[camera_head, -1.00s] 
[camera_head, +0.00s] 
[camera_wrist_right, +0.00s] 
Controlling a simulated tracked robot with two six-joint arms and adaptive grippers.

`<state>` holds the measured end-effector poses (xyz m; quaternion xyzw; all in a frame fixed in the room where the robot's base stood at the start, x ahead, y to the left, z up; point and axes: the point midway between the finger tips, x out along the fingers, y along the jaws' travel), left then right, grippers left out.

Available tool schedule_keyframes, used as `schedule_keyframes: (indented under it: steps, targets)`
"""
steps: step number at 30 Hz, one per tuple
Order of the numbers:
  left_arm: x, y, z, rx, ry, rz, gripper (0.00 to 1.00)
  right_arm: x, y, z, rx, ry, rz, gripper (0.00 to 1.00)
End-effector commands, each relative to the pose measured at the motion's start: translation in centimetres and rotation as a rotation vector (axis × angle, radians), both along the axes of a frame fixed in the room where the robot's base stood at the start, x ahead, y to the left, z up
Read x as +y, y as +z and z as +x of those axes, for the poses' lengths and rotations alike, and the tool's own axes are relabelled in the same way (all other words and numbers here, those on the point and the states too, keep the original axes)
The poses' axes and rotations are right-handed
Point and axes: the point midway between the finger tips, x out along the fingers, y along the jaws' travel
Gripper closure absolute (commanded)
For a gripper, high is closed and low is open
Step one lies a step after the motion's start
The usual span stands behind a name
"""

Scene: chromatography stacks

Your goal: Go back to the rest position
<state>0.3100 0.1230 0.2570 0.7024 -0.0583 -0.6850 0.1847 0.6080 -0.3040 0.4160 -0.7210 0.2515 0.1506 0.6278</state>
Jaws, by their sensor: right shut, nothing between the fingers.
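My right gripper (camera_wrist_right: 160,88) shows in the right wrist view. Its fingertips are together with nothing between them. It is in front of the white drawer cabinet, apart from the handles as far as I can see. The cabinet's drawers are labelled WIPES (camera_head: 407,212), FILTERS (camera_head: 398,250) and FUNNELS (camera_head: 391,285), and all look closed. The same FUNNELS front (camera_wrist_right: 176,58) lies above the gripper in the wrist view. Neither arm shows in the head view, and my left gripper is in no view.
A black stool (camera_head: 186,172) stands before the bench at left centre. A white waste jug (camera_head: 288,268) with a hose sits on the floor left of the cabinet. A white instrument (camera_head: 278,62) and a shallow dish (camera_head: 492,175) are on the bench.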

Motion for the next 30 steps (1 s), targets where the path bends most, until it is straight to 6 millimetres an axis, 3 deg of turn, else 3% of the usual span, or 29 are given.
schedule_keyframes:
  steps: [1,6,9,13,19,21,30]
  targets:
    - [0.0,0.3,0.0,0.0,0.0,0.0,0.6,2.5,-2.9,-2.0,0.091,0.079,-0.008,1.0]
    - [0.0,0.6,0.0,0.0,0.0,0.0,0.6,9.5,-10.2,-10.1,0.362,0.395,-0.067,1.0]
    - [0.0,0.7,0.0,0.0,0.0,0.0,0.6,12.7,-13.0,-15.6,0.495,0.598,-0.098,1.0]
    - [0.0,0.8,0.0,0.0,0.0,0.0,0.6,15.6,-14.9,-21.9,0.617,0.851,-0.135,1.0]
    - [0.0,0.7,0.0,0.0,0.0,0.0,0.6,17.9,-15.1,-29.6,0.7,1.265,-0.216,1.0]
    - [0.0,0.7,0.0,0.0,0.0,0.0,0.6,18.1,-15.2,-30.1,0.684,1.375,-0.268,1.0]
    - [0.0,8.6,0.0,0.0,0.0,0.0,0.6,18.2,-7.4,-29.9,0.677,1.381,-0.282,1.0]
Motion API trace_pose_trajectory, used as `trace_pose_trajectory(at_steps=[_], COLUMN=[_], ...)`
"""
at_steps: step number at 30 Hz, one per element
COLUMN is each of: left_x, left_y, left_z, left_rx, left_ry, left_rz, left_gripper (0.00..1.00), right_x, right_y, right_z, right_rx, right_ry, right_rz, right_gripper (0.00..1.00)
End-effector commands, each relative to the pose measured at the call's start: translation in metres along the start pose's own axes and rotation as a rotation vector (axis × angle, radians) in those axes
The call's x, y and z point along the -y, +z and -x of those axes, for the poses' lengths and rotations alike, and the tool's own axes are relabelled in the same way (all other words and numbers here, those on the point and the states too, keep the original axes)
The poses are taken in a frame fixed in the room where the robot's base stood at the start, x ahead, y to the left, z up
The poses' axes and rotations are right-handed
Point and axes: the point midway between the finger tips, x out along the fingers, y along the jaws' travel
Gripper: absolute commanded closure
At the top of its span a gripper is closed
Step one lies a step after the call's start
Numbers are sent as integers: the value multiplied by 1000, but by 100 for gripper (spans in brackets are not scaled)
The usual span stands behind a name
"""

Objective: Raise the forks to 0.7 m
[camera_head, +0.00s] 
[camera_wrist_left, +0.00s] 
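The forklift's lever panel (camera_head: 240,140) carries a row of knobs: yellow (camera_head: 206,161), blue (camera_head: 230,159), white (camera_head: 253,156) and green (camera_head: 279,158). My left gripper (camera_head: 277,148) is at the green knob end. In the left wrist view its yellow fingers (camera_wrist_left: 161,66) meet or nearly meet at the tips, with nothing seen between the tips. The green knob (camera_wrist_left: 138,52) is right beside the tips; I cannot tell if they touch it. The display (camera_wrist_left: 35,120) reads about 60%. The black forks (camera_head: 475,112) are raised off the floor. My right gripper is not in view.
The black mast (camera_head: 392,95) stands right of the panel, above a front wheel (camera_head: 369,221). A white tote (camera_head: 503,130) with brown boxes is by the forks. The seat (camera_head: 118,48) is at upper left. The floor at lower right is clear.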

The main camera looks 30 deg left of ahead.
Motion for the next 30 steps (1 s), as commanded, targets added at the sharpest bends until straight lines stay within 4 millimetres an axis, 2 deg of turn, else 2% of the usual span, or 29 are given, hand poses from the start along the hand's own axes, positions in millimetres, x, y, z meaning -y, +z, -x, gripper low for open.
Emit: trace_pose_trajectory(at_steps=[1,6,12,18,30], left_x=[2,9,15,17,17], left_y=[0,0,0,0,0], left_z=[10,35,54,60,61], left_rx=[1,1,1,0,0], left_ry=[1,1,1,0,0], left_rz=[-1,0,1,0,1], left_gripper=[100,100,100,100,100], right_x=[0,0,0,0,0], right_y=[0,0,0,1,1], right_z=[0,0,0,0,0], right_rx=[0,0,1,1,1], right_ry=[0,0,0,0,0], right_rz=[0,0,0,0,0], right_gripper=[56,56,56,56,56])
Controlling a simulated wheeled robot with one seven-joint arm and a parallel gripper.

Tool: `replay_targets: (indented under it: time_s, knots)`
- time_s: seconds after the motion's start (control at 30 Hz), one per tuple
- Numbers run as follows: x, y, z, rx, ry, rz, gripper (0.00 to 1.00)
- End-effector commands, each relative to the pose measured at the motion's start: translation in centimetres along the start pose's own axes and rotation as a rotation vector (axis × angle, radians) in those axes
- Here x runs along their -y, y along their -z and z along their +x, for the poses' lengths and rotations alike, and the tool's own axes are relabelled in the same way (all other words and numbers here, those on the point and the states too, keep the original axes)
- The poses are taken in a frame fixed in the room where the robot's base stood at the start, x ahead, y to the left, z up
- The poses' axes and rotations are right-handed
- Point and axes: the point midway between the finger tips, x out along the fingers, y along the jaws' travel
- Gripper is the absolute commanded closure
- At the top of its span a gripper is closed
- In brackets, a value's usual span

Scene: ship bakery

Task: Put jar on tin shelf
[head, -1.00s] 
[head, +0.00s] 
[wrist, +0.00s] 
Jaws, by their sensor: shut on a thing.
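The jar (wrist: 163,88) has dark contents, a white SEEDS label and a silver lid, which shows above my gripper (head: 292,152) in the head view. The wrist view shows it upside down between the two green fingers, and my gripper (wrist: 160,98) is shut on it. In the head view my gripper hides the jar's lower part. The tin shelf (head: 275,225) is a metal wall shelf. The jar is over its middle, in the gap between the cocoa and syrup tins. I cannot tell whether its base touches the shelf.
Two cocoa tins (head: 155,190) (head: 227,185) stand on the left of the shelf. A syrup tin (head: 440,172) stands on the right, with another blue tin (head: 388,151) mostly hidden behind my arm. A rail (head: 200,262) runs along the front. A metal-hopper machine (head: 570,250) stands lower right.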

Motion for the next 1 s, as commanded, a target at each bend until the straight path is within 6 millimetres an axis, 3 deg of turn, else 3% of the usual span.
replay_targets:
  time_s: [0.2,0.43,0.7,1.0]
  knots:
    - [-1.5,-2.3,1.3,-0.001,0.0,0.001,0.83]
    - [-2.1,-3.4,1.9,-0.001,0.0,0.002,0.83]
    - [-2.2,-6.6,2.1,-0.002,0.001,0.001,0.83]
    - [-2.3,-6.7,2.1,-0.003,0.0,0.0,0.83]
────────
_TASK STATEMENT_: Exactly reproduce the stretch from the line with "steps: step number at 30 Hz, one per tuple" through the line with "in centimetres and", including both ends and nothing else.

_COMPLETE ANSWER_:
steps: step number at 30 Hz, one per tuple
Order of the numbers:
  left_arm: x, y, z, rx, ry, rz, gripper (0.00 to 1.00)
  right_arm: x, y, z, rx, ry, rz, gripper (0.00 to 1.00)
End-effector commands, each relative to the pose measured at the motion's start: translation in centimetres and rotation as a rotation vector (axis × angle, radians), both along the axes of a frame fixed in the room where the robot's base stood at the start, x ahead, y to the left, z up

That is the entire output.